Even just adding one day a week of strength training to your marathon training plan can help strengthen and prepare your body for race day. Start off slow, maybe doing 3 sets of 8-12 reps at a comfortable weight, then slowly add weight week after week to really build your muscle.
One of the best cross-training activities is actually a personal favorite of mine. You could even say it’s kind of the opposite of running. But it has huge benefits that can really help you build stamina and strength. That’s right – it’s swimming!
Swimming is a great activity for runners because “it’s not weight-bearing, so it gives your joints a break from the stresses of running.” (1) It’s often recommended for certain injuries as well, because it can be a great way to rebuild strength without risk of more injury.
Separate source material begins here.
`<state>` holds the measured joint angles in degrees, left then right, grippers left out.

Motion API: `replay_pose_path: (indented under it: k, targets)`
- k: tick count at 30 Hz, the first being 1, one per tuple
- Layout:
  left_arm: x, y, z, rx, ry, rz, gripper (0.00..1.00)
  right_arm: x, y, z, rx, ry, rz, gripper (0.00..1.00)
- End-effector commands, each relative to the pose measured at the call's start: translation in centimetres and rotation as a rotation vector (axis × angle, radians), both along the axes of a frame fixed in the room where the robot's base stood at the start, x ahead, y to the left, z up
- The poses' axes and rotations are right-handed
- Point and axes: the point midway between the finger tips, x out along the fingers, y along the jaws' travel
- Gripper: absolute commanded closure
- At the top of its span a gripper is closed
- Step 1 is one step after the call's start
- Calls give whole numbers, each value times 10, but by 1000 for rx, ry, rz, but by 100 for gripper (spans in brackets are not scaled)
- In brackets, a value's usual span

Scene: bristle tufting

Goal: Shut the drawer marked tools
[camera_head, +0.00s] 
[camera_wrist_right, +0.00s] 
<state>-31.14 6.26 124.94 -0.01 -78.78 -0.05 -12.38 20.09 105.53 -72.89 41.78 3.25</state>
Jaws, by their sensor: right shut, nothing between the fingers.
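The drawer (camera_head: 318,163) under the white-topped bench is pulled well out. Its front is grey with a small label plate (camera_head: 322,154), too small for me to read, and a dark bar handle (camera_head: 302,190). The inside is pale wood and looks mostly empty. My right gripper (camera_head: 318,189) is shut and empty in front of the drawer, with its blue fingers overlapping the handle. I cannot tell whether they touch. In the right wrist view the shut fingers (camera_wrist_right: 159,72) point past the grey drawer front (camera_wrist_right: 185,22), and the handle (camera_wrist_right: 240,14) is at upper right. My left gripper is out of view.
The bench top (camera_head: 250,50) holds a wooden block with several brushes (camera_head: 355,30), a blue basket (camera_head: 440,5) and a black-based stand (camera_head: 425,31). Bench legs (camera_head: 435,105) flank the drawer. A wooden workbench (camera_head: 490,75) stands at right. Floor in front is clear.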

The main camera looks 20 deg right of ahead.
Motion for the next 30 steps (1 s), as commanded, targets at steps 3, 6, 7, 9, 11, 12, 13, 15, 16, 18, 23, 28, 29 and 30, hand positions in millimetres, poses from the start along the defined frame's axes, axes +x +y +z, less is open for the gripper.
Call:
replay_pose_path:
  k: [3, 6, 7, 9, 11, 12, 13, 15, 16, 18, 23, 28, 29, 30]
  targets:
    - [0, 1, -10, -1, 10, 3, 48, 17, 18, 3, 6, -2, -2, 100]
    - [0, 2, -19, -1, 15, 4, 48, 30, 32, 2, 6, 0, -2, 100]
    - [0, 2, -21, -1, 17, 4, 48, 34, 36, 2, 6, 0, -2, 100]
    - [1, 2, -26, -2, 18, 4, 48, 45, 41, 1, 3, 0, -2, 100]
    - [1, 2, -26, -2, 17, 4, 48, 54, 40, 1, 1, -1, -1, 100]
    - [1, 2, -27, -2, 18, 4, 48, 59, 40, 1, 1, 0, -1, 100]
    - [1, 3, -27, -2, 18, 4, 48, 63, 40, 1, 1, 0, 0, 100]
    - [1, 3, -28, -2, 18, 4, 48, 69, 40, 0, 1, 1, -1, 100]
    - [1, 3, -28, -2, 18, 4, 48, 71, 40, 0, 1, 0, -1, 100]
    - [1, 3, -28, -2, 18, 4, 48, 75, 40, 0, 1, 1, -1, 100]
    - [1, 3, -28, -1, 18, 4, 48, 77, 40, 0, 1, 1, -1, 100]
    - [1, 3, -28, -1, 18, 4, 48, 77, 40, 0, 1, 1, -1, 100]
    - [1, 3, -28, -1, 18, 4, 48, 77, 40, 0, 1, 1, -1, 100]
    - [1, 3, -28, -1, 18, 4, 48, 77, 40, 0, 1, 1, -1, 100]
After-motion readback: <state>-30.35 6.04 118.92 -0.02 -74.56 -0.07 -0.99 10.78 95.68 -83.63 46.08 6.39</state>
It can even help you train your body to breathe properly while running. And, it’s super enjoyable – especially in the summer months.
Even if you just swim laps for 30-45 minutes a week, you can improve your stamina and strength (and get a break from running). If you aren’t a big swimmer, you can still get the benefits of this exercise by starting off with a kickboard and doing some laps kicking – it’s a great way to work different leg muscles, and it’s sure to get you a great workout as well.
With cross-training, truly the possibilities are endless. One week, you could do yoga at the park. Maybe you want to work out your leg muscles in a different way with a great stairclimbing workout. Try going to a new boxing class with a friend, or hiking through the mountains around your house.
You are in charge of your marathon training program. Although it should be challenging and most certainly prepare you for race day, it should also be enjoyable. And one of the best ways to make it enjoyable (while also still training your body to perform at the highest level) is by adding cross-training to your workout plan. So, try it out for yourself today! Your body will thank you when you cross that marathon finish line victorious.